Frontman Jeffrey Moreira has already called this their most pissed record, Primack doesn’t disagree, but the source isn’t internal:

“I mean, it definitely was not pissed at each other, just pissed environmentally, at the outside world.”

That frustration runs deeper than just anger.

“I think, I think it leads to a lot of dealing with the frustration of, you know, which a lot of times when someone says something sounds pissed, I also look at that as like and it sounds like frustrating. Inspiration to me, and that’s one of the most, that’s one of the things that I think can make you feel pissed off the most is being frustrated, being at an impasse, being at a point where no matter what step you make, it’s going to be terrible.”

That tension sits at the core of Peace In Place, It’s not clean or resolved, but it’s honest.

What “Peace In Place” actually means

For Primack, the title isn’t about calm, it’s about acceptance.

“to me, and I know this is different than it means for the other folks, but peace and place to me means, you know, regardless of of how I feel, I’m right where I’m supposed to be.”

“I’m right where it makes sense to exist.”

That idea threads through the record, understanding where you stand.

Falling back in love with the instrument

Time away changed how Primack approached writing.

“I think the that break we had, I think I sort of fell back in love with the guitar as it is, and I learned how to I think I learned a little bit more that sometimes Enough is enough.”

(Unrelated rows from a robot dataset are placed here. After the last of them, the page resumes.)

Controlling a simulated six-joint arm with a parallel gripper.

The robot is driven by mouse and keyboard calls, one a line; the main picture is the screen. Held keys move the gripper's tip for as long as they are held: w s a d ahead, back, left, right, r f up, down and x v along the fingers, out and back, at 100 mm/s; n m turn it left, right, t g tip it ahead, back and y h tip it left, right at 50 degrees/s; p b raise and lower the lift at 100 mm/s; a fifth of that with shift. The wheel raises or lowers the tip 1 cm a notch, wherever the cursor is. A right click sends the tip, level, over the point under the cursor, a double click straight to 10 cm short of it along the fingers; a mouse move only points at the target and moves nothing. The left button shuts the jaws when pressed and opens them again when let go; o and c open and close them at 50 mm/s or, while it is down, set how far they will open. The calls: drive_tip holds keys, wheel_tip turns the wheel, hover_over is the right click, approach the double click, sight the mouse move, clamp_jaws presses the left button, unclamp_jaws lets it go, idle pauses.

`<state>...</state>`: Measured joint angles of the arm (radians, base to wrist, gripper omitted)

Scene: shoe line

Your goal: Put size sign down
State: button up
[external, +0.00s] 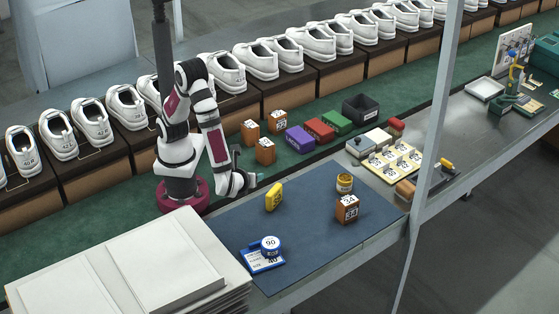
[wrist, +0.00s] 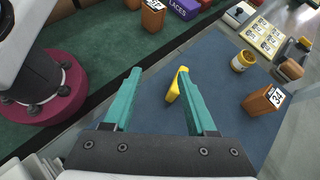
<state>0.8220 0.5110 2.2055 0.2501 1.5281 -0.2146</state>
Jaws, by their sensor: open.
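A yellow piece (external: 274,197) with dark marks on its face stands upright, slightly tilted, on the blue mat (external: 312,240). It also shows in the wrist view (wrist: 174,88), beside my right finger. A blue card (external: 262,262) with printed size text lies on the mat's front left, with a round tin (external: 270,246) marked 90 on it. A brown block (external: 346,210) with a number label stands to the right; it also shows in the wrist view (wrist: 263,101). My gripper (external: 254,181) is open and empty, left of and behind the yellow piece. It shows in the wrist view (wrist: 160,72).
A yellow-labelled jar (external: 344,184) stands near the brown block. Several brown blocks (external: 265,151) and coloured boxes (external: 299,138) stand on the green belt behind. A tray of number tags (external: 395,163) lies to the right. White boards (external: 130,265) are stacked at front left. The mat's middle is clear.

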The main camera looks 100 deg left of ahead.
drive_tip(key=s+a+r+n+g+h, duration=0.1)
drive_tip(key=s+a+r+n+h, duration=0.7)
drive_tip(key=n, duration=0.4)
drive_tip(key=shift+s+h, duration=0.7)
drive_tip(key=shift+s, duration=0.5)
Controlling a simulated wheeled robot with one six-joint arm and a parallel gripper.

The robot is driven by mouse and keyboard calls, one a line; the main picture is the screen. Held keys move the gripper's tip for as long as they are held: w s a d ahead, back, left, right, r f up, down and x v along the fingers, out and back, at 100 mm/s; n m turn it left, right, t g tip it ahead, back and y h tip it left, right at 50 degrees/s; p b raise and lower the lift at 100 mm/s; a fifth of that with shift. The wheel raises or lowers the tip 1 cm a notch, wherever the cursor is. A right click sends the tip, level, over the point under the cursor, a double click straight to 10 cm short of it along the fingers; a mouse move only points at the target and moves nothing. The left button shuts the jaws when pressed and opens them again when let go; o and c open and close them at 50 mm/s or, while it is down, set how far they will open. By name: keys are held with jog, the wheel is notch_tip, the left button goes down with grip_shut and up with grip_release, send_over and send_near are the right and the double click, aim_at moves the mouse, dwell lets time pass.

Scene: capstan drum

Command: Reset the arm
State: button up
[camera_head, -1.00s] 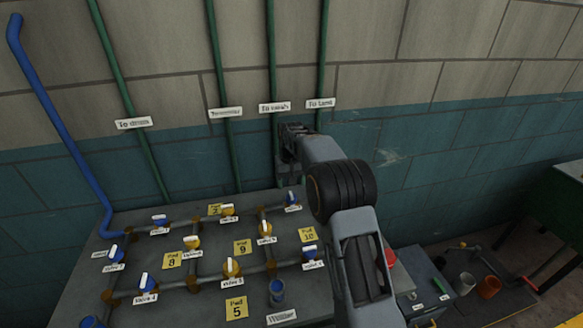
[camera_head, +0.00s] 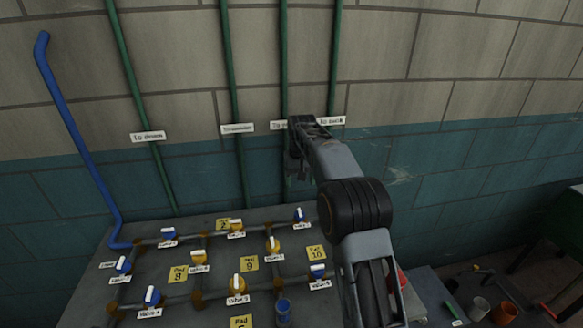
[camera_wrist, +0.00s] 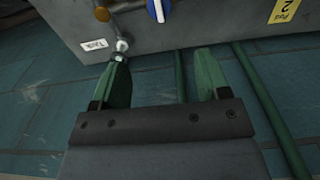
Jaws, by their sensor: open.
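My gripper (camera_wrist: 165,85) shows in the wrist view with two green fingers spread apart and nothing between them. In the head view my arm reaches up from the lower right toward the wall, and its end (camera_head: 297,165) is in front of the green pipes, above the back edge of the panel. The fingers are hard to make out there. The wrist view shows the edge of the grey panel (camera_wrist: 215,28) beyond the fingertips. A pipe end with a pale round fitting (camera_wrist: 121,46) appears close to the left fingertip; I cannot tell whether they touch.
The panel (camera_head: 95,265) carries blue and yellow valves, pipes and yellow pad labels. Green pipes (camera_head: 238,100) and a blue pipe (camera_head: 65,115) run up the wall. Cups (camera_head: 479,308) stand at lower right.

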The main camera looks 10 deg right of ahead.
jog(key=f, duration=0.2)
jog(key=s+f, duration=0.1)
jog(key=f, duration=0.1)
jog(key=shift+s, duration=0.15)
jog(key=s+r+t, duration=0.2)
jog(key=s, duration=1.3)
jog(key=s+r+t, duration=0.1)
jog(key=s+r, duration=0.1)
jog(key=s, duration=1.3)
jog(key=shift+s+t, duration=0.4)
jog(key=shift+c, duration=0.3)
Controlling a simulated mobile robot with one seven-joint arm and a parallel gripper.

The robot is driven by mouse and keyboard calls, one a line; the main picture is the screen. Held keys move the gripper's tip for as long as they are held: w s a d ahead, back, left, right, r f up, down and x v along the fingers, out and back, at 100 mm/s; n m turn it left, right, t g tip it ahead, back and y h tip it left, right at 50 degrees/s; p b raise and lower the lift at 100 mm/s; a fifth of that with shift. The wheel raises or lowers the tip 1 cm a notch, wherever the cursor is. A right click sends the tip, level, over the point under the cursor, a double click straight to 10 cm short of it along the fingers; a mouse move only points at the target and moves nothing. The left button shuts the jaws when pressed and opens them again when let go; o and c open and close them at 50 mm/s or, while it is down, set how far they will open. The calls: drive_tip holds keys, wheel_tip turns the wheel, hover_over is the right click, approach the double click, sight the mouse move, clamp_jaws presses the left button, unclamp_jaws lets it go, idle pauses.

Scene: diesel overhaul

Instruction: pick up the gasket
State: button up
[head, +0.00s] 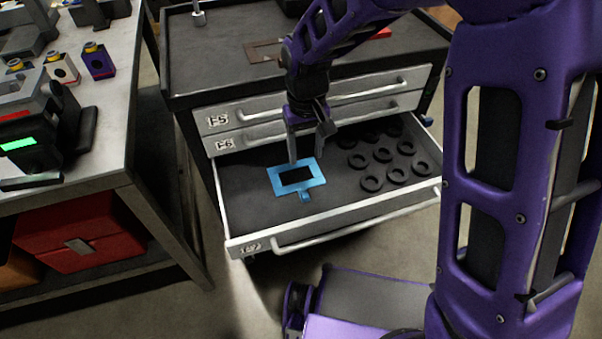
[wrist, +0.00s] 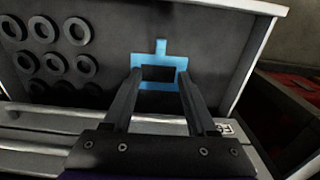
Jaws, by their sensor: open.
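The gasket (head: 284,189) is a flat blue rectangular frame with a dark opening and a small tab on one side. It lies on the dark floor of the open drawer (head: 252,210), left of centre in the head view. In the wrist view the gasket (wrist: 160,62) is ahead of the fingers, with its tab pointing away. My gripper (head: 306,155) is above the drawer, over the gasket's back edge in the head view.
Several black rings (head: 382,155) lie in the drawer's right part. Closed drawers (head: 225,120) with bar handles are above and behind. The cabinet top (head: 215,60) holds a brown flat part (head: 262,50). A workbench (head: 120,110) stands at the left.

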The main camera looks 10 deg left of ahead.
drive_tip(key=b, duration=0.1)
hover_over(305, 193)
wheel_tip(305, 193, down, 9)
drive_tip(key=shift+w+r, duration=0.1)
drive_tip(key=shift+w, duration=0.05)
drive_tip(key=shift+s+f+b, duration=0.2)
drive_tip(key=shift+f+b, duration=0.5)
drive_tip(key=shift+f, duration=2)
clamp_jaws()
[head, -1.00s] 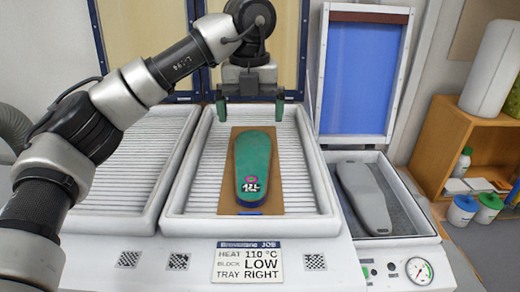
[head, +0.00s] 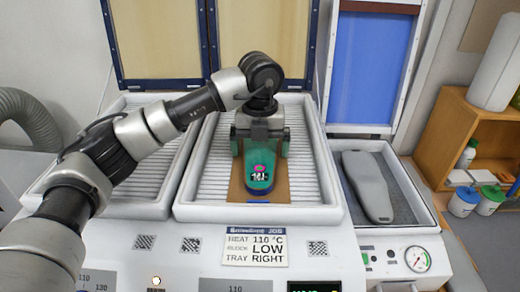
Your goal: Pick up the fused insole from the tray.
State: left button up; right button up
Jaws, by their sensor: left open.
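The fused insole (head: 259,179) is green with a dark blue edge and a pink and white mark near its front end. It lies on a brown board (head: 282,190) in the right-hand ribbed tray (head: 313,186). My left gripper (head: 260,150) is open above the insole, with one green finger on each side of it. The gripper body hides the insole's far part. I cannot tell whether the fingers touch it. My right gripper is not in view.
An empty ribbed tray (head: 140,172) stands to the left. A grey foot-shaped block (head: 367,187) lies in a dark bed on the right, below a raised blue-panelled lid (head: 368,75). A sign (head: 255,247) and a gauge (head: 417,259) are on the front.

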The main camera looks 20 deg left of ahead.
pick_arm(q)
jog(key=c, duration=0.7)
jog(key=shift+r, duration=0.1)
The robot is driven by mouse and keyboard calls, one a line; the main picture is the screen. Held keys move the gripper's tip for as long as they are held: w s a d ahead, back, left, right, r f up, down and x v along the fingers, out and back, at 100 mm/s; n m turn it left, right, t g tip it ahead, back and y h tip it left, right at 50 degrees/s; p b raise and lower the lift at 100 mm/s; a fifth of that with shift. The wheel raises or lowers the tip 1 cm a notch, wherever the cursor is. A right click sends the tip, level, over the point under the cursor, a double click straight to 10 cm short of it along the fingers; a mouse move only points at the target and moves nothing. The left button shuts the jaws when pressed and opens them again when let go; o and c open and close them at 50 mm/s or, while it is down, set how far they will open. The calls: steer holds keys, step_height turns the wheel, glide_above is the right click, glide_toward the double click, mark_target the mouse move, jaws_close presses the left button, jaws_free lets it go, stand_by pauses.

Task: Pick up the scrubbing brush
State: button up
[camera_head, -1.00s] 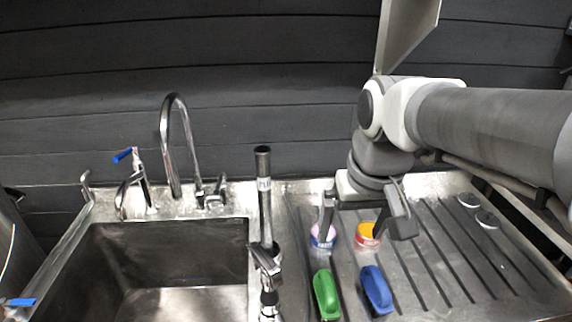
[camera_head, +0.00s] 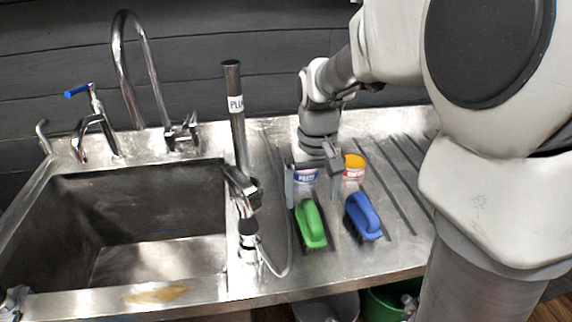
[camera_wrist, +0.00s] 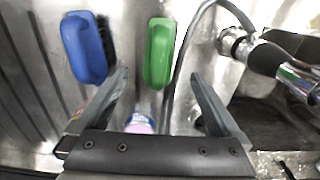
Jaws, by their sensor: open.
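Two scrubbing brushes lie on the steel drainboard. The green-handled brush (camera_head: 311,224) is on the left and the blue-handled brush (camera_head: 363,216) is on the right, apart from each other. My gripper (camera_head: 313,177) is open, behind the green brush and by the small tubs. In the wrist view, the green brush (camera_wrist: 158,55) lies ahead, between the lines of my open fingers (camera_wrist: 160,78), with nothing gripped. The blue brush (camera_wrist: 86,46) lies to the left there, with its dark bristles showing.
A labelled tub (camera_head: 305,175) and a yellow-lidded tub (camera_head: 354,166) stand behind the brushes. An upright pipe (camera_head: 236,120) and a spray tap with hose (camera_head: 243,195) stand left of the green brush. The sink (camera_head: 130,220) is further left. The right drainboard is clear.

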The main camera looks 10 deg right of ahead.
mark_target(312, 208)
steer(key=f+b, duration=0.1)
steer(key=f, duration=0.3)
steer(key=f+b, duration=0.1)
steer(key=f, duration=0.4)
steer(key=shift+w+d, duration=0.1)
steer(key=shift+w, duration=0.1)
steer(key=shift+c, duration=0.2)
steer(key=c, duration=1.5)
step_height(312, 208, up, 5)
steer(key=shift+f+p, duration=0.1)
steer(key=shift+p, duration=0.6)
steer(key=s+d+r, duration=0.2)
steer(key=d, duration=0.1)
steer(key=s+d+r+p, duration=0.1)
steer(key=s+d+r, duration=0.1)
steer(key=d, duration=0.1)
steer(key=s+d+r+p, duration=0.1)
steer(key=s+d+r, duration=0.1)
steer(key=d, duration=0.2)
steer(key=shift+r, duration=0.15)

“I just was having a lot of fun just playing guitar. So kind of cool. You know, it’s the only thing I, you know, I have that I never frustrates me.”

There’s a looseness to that mindset with less overthinking, more instinct.

The long tail of influence

Even if Primack shrugs off the idea of influence, he can see how the landscape has shifted.

“I mean, I the fact that you hear bands from these communities and some of the places that you hear them, I don’t know. I don’t know if I equate it to a sign of, like, success, so to speak, yeah, but I equate it to when I was growing up, and, you know, the kind of music we played, like, people were just like, What the f**k is that noise?”

“And now there’s less people saying that.”

When you take a look around, that’s a real shift, more people understand the language and embrace this style in music.

Poison The Well | Peace In Place artwork
Poison The Well | Peace In Place artwork

Peace In Place track listing:

  1. Wax Mask
  2. Primal Bloom
  3. Thoroughbreds
  4. Everything Hurts
  5. Weeping Tones
  6. A Wake Of Vultures
  7. Bad Bodies
  8. Drifting Without End
  9. Melted
  10. Plague Them The Most

Listen here.

Poison The Well Australian tour

Poison The Well Australian tour 2026

Poison The Well Australian tour with Haywire

  • Sunday, June 7th – Magnet House, Perth
  • Tuesday, June 9th – Lion Arts Factory, Adelaide
  • Thursday, June 11th – 170 Russell, Melbourne
  • Friday, June 12th – Metro Theatre, Sydney
  • Saturday, June 13th – King St Bandroom, Newcastle
  • Sunday, June 14th – Princess Theatre, Brisbane

Find out more and grab your tickets here.

Peace In Place doesn’t try to rewrite Poison The Well’s story, it doesn’t need to.

It feels like a band returning to a conversation they paused mid sentence, picking it back up without pretending nothing changed. The edges are still there, the weight is heavier, but there’s clarity in it now.